As others said, returning references is not a good idea, as the struct you return might be in your local frame. I prefer functions that do not return such structs at all, but take a pointer to one and fill it up from inside the function.
void someFunc()
{
int stackInt = 4;
someOtherFunc(&stackInt);
}
Is it the case that stackInt's address space could be reallocated after someFunc ends, making it unsafe to assume that the value passed to someOtherFunc represents the stackInt variable with value 4 that was passed to it? In other words, should I avoid passing stack variables around by address and expecting them to still be alive after the function they were initialised in has ended?
Yes, definitely.
You don't have to avoid passing stack-allocated variables by reference/pointer altogether, though, just storing pointers or references to stack-allocated variables.
After someFunc() returns and another function is called, the space that was used for stackInt will be used for some other variable in the new function. Therefore, the function someOtherFunc() cannot safely assume that if it keeps a copy of the pointer it is passed, that pointer will remain valid. If it stashes a copy of the value that was pointed at, that is fine.

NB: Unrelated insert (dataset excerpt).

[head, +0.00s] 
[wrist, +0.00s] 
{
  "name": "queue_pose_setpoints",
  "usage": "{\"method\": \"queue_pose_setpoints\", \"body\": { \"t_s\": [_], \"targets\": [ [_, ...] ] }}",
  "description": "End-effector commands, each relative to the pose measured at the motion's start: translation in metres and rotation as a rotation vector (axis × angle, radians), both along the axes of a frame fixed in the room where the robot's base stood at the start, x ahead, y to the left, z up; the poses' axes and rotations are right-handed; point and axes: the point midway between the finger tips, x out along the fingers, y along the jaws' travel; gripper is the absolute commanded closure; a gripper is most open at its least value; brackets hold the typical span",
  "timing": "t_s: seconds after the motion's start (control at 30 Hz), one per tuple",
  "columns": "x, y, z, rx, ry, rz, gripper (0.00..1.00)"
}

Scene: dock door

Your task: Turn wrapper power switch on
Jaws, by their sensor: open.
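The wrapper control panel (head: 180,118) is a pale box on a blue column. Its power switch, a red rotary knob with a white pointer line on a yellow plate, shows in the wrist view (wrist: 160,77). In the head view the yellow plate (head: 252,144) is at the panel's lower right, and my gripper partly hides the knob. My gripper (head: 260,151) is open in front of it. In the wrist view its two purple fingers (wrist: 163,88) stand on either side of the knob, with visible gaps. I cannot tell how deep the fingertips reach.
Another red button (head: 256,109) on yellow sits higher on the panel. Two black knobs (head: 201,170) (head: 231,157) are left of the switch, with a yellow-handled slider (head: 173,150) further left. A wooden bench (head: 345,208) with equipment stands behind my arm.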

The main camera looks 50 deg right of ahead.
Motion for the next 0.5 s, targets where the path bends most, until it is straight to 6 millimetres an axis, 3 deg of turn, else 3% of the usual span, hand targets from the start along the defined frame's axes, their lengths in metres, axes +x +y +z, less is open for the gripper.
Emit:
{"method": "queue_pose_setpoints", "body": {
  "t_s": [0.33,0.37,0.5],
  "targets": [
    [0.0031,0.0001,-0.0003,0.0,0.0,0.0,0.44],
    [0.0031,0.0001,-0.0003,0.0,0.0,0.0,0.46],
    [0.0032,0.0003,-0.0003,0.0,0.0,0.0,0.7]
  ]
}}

So, although it is fine to pass stack variables around by address (so, for example someOtherFunc() could modify the value of stackInt and, if there was code in someFunc() that accessed it after the call, the value might not be 4 still), it is not safe to store the pointer and expect it to point to anywhere valid after someFunc() returns.
It is absolutely fine to pass stack variables as parameters in all possible ways
The stack allocated variables will be overwritten only when the function declaring those variables is completed its execution.
So until you return from someFunc() there is no harm to stackInt.
As long as you don't spawn new thread from someOtherFunc and use stackInt there, this will work.